Once a hard-hitting blood-fuelled terrorist killing romp, in 2007 the Die Hard franchise went squeamish and aimed for a 12A rating (aka PG-13), a choice celebrated by prepubescent children across the world and few others. It was indeed strange for the ball-busting American action hero to be marketed to children, for he had only recently brutally blown up a plane of villains in Die Hard 2 and dropped Hans Gruber out of the top floor of a skyscraper in his original mission. Though often, by restricting the toys available to a film’s disposal, a greater, more compact film can be made, one focusing on story over spectacle, just like Die Hard 4.0.
Bruce Willis’ John McClaine had been New York’s sardonic, wisecracking special agent for almost twenty years upon the release of the Die Hard franchise’s fourth film in 2007, and his shtick was beginning to become tiresome. Taking on countless terrorists and rogue special agents, McClaine was challenged, though never truly out of his comfort zone, after all, he could seemingly solve any problem with a stiff punch, a few flying kicks and the double-tap of a 9mm. Though, taking place in a new post-9/11 technological world, Die Hard 4.0, otherwise known as Live Free or Die Hard, threw McClaine into the lion’s den where suddenly he could no longer rely on his fists of fury.

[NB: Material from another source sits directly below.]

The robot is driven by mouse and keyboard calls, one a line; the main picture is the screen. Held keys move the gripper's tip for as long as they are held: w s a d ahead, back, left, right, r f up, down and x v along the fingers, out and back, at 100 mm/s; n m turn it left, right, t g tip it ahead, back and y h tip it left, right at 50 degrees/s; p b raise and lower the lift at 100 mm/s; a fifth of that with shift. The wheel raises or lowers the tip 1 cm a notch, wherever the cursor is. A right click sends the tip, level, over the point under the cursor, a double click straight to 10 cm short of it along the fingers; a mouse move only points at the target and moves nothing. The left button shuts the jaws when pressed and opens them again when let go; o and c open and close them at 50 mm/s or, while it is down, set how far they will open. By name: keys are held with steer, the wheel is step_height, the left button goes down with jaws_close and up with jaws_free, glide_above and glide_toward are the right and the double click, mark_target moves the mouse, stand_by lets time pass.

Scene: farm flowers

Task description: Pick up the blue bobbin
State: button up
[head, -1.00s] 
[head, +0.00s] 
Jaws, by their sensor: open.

This cultural landscape was unusual and paranoid, oblivious to the true dangers of the fallible digital landscape they had created. The world now functioned on a new technological plain, one which handled the logistics of traffic coordination, electrical connectivity and communication amongst much more, though it was a plain that was yet impossible to comprehend for an ageing generation. In Len Wiseman’s Die Hard 4.0 this subtext acts as a wonderful foundation for the film to stand on, sure, it doesn’t penetrate its own concept any more than merely riding across its surface, though the new context of McClaine’s mission was enough to create a compelling narrative.
The antagonist is the smart, intimidating, though otherwise weedy stature of Thomas Gabriel (Timothy Olyphant) a master cyber-terrorist set to hold Washington D.C. hostage, whilst being pursued by John McClane and a young hacker (Justin Long). Gabriel’s intentions are enigmatic and chaotic, and to the wider city of Washington, he is an invisible, unstoppable overlord, taking over control of their television screens at one point to broadcast an important message. Made up of a mosaic of several different presidential speeches, the broadcast states, “The great confident roar of American progress and growth has come to an end. All the vital technology that this nation holds dear, all communications, transportation, the internet, connectivity, electrical power, critical utilities, their fate now rests in our hands”.
Coming over all forms of communication as if the broadcast signal of an alien spacecraft, the scene carries a fearful significance, one of an omnipotent force watching over humanity, mocking its practices whilst turning their own precious ideals against them.
The early years of the 21st century would certainly be a turning point for humanity, with the technological dawn soon to change the way we act, behave and communicate, even John McClaine, one of cinema’s finest action stars, stares ignorant and intimidated into its void. The new millennium is no place for McClaine’s rudimentary approach, illustrated by 2013s lame A Good Day to Die Hard where he plays an old, slightly senile version of his classic character. As the world shifted in his absence at the turn of the noughties, Die Hard 4.0 showed the characters existential transition from action hero to regular ignorant bystander.
How good is Die Hard 4.0? Bruce Willis stated, “It’s better than the first one”.